- **Task brief**
Search the entries for the word "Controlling" and pull out each line that has it.

- **Source material**
## start

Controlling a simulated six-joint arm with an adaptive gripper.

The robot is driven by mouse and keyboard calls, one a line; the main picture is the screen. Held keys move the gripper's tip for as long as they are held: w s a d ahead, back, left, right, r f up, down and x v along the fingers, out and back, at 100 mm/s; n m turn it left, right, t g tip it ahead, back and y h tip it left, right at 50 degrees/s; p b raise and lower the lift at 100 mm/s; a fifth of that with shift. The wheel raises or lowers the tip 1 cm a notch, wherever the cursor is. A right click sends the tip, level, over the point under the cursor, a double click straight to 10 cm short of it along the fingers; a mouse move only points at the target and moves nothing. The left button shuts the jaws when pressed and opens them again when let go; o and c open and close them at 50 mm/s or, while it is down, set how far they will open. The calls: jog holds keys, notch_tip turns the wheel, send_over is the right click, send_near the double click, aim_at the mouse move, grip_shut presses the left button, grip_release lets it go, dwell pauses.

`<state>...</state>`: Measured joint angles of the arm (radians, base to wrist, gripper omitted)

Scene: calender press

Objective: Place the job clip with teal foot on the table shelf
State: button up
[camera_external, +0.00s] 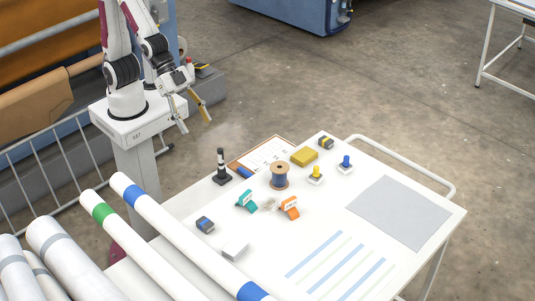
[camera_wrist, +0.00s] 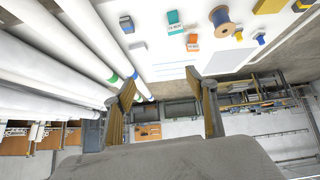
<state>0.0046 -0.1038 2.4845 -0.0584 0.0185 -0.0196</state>
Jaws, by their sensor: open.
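The job clip with teal foot (camera_external: 246,201) stands on the white table (camera_external: 330,205), left of an orange-footed clip (camera_external: 289,207). In the wrist view the teal clip (camera_wrist: 175,22) is near the top edge, beside the orange one (camera_wrist: 193,42). My gripper (camera_external: 195,124) is open and empty, beyond the table's far left edge in the external view, well apart from the clip. In the wrist view its two fingers (camera_wrist: 160,78) are spread wide. I cannot tell which surface is the table shelf; a flat grey rectangle (camera_external: 402,212) lies on the tabletop at the right.
Long white rolls (camera_external: 185,235) lie along the left. Striped strips (camera_external: 340,265) lie at the front; the grey rectangle is bare.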

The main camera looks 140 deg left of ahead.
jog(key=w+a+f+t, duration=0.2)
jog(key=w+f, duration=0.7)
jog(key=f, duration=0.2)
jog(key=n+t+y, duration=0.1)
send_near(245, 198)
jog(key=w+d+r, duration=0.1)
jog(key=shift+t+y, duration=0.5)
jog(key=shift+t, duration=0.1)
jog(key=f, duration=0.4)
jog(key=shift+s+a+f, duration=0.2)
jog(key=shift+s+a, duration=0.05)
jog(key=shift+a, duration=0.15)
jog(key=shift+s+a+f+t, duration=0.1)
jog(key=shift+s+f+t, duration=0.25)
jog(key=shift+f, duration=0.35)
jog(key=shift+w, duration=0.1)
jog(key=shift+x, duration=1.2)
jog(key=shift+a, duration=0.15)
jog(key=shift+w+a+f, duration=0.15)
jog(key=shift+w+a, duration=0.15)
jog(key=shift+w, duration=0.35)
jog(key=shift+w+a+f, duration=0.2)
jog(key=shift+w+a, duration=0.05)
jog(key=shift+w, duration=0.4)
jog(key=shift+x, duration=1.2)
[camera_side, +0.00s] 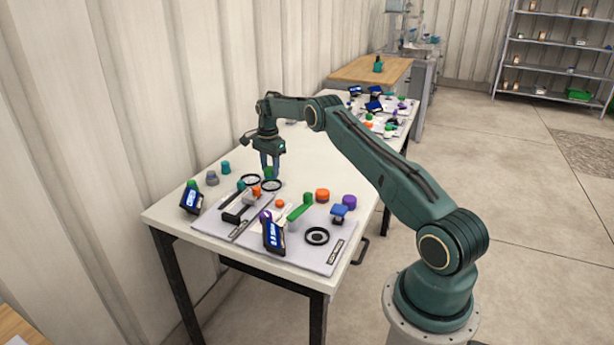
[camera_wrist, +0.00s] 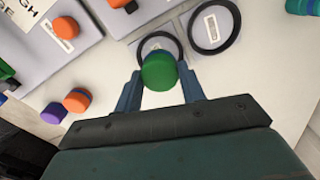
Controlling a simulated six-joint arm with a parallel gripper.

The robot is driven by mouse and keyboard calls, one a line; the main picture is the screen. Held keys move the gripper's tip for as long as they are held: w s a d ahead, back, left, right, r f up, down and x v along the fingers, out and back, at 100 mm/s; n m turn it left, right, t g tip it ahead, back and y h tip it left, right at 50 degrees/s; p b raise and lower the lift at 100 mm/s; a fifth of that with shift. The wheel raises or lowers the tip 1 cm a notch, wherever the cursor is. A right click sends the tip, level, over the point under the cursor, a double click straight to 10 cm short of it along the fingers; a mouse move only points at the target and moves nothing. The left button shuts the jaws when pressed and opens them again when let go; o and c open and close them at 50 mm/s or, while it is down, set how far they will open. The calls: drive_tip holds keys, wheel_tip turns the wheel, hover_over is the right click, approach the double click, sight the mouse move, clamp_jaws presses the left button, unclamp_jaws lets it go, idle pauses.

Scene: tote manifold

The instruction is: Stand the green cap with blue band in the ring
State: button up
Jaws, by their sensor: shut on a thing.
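My gripper (camera_side: 270,165) is shut on the green cap with blue band (camera_wrist: 159,72). In the wrist view the cap sits between the two fingertips with its round green top towards the camera; its blue band barely shows. The cap hides part of the near rim of a black ring (camera_wrist: 176,43). A second, larger-looking black ring (camera_wrist: 238,32) lies to its right. In the side view the cap (camera_side: 268,172) is just above or at one black ring (camera_side: 279,188); the other ring (camera_side: 243,180) is left of it. I cannot tell if the cap touches a ring.
An orange cap (camera_wrist: 66,27) stands on a grey board at left.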

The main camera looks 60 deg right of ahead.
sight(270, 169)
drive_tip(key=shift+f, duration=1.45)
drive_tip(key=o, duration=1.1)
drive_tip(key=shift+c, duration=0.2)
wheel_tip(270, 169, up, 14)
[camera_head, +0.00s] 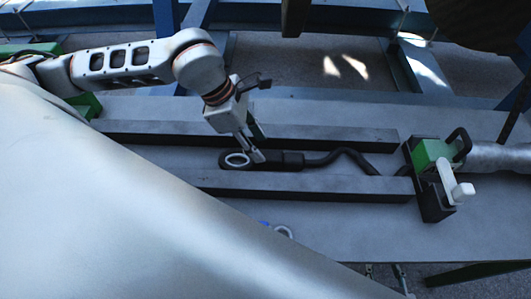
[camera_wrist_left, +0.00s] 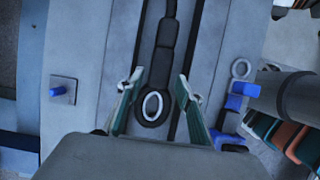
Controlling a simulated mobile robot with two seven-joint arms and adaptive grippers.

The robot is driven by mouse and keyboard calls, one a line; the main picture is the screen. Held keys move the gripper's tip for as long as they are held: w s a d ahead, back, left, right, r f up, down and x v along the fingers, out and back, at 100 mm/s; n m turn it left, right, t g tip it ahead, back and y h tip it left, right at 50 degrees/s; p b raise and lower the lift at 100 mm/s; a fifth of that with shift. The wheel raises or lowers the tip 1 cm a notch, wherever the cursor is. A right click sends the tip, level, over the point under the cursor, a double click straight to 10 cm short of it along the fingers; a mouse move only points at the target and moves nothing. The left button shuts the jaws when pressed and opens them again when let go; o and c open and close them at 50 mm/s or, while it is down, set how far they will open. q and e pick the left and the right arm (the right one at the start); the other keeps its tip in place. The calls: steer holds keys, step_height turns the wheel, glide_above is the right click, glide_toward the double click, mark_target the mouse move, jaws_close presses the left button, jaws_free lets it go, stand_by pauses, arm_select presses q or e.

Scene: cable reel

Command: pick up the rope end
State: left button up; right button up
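The rope end (camera_head: 237,160) is a black eye with a pale metal ring in it, joined to a thick black sleeve (camera_head: 285,160). It lies in the channel between two dark rails. The black rope (camera_head: 350,153) runs from the sleeve to the right in a wavy line. My left gripper (camera_head: 252,150) points down at the eye. In the left wrist view its two green fingers (camera_wrist_left: 157,82) are spread apart, with the rope end (camera_wrist_left: 152,105) showing between them. I cannot tell how high the fingertips are above it. My right gripper is in neither view.
The rear rail (camera_head: 330,138) and front rail (camera_head: 320,186) flank the rope. A green and white clamp-like device (camera_head: 437,163) stands at the channel's right end. A grey ring with blue parts (camera_head: 283,231) lies in front. A large silver surface (camera_head: 120,220) hides the lower left.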

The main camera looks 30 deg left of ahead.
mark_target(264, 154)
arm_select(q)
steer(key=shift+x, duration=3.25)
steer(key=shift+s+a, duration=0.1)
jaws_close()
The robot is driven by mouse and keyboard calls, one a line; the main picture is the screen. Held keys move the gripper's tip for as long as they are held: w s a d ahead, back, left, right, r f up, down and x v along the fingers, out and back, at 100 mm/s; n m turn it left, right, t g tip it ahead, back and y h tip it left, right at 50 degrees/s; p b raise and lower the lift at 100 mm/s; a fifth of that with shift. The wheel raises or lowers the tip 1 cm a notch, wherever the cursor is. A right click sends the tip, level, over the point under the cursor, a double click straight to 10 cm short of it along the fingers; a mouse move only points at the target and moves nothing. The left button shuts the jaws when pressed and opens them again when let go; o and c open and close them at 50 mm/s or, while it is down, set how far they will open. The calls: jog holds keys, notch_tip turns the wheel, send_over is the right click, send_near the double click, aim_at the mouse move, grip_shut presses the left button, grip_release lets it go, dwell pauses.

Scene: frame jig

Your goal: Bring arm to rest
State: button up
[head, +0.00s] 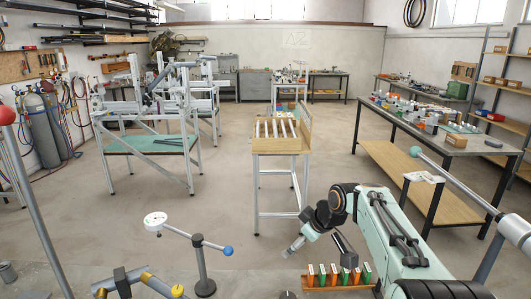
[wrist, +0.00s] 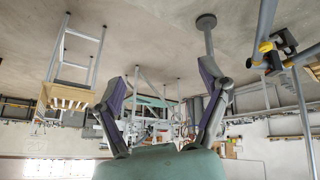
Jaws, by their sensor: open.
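My arm (head: 405,225), pale mint with black joints, reaches in from the lower right of the head view and bends down towards the lower middle. In the wrist view, which looks upside down, my gripper (wrist: 162,75) has its two grey and purple fingers spread wide. Nothing is between the fingers, only the distant room. In the head view the gripper end is small and partly hard to make out, above a wooden rack of coloured pieces (head: 338,279). I cannot tell the exact gap between them.
A wooden-topped trolley (head: 280,146) with white bars stands ahead. A long workbench (head: 440,140) is at right, a frame jig (head: 150,130) at left. Open floor lies between.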

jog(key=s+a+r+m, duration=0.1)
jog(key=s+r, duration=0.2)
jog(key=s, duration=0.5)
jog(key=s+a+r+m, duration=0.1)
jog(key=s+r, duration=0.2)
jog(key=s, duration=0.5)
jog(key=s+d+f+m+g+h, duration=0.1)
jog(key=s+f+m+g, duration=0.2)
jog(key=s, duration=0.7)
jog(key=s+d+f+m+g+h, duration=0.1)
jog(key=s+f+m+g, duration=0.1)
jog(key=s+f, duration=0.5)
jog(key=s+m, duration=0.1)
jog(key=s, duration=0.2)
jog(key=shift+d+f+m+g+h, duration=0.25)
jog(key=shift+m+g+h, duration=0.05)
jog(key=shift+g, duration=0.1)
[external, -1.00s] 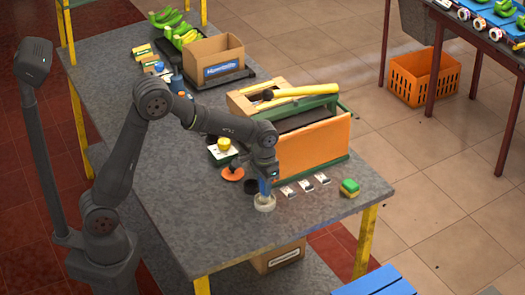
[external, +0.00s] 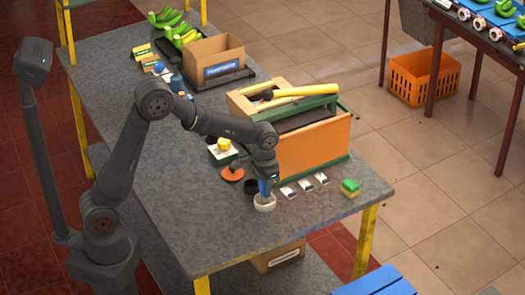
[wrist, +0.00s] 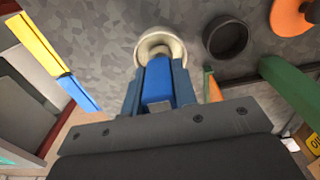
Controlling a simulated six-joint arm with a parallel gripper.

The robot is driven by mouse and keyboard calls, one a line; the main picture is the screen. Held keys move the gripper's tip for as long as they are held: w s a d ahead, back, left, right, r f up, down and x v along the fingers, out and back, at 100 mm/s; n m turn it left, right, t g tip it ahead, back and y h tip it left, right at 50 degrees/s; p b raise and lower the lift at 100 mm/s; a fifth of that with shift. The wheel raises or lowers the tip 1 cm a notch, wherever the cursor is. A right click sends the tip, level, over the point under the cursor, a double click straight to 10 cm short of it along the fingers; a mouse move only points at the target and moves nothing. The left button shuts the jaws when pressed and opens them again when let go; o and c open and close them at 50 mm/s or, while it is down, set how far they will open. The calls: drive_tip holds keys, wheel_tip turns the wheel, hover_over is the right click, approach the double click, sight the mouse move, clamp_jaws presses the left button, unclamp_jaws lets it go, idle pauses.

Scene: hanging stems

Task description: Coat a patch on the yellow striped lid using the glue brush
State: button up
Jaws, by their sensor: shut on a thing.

## end

- **Completed task**
Controlling a simulated six-joint arm with an adaptive gripper.
Controlling a simulated six-joint arm with a parallel gripper.
Controlling a simulated mobile robot with two seven-joint arms and adaptive grippers.
Controlling a simulated six-joint arm with a parallel gripper.

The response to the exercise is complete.